Pour finir, la question de la durabilité : les mouvements sont faibles en comparaison annuelle. Toutefois, comme par le passé, une grande partie des GFI est prête à investir dans des produits ESG/sustainable si les clients le souhaitent. Quelles conclusions en tirez-vous ?

Manfred Stüttgen. Les aspects de durabilité jouent un rôle important pour deux tiers des gestionnaires de fortune : ils intègrent les critères dits ESG soit de manière standard dans les processus de placement, soit à la demande spécifique des clients. On peut interpréter cette évolution de deux manières : une partie des gérants aborde le thème de la durabilité de manière très active et systématique ; une autre de manière plutôt pragmatique et orientée client.

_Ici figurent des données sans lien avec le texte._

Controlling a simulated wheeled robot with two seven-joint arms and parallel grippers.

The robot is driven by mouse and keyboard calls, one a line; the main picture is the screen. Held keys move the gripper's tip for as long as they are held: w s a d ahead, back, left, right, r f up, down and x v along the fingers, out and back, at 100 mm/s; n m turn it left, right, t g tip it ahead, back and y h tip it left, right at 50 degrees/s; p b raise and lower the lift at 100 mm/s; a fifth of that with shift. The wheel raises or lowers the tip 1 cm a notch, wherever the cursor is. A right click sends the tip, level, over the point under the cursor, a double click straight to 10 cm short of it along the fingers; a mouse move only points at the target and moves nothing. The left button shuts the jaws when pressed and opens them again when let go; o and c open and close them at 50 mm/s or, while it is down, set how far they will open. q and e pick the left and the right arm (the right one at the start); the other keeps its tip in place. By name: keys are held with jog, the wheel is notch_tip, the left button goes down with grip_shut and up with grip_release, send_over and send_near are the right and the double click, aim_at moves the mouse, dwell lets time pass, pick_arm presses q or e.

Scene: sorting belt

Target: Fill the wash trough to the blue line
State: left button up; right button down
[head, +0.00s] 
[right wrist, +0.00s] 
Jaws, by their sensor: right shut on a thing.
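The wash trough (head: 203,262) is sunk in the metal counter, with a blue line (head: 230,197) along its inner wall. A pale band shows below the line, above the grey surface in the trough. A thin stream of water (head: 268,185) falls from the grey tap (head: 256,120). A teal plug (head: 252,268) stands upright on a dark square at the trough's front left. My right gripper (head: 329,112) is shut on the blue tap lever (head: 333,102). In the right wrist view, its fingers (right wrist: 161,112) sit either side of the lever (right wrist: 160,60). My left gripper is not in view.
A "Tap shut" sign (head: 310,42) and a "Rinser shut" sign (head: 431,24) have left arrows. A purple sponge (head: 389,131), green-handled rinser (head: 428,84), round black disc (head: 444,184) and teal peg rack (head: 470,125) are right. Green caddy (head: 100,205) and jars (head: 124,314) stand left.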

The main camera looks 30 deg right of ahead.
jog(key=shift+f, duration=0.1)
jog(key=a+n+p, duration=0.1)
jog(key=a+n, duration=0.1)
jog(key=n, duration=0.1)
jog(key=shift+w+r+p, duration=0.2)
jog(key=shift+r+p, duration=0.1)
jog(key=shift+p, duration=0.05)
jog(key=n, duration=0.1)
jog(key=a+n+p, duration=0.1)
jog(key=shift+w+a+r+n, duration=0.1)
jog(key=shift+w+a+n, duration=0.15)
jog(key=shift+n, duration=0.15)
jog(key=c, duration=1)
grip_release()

Selon le type de clients finaux dont ils s’occupent, il existe de bons arguments pour les deux approches. La mise en œuvre d’aspects de durabilité dans les portefeuilles est un sujet exigeant qui requiert beaucoup de connaissances et aussi des données adéquates. Après quelques années de croissance très rapide des placements durables, nous constatons actuellement chez les gestionnaires de fortune – mais aussi sur d’autres marchés – un certain ralentissement. Nous nous attendons toutefois à ce que, malgré les vents contraires du moment, la croissance des stratégies sustainable se poursuive encore quelques années.

Manfred Stüttgen

Manfred Stüttgen est professeur dans le domaine bancaire à la Haute École de Lucerne. Il enseigne et poursuit ses recherches dans les domaines du wealth management et des placements durables. Il est actif dans l’industrie financière depuis de nombreuses années dans des fonctions de direction ou au travers de mandats.

Tatiana Agnesens

Tatiana Agnesens est chargée de cours en mathématiques financières à la Haute École de Lucerne. Son domaine de spécialisation comprend l’enseignement et la recherche sur les solutions d’investissement numériques, la gestion d’actifs et l’économie comportementale. Avant de travailler à la Haute école, elle a obtenu son doctorat à l’université de Saint-Gall et acquis quelques années d’expérience dans le domaine de la finance d’entreprise ainsi que la gestion de fortune externe.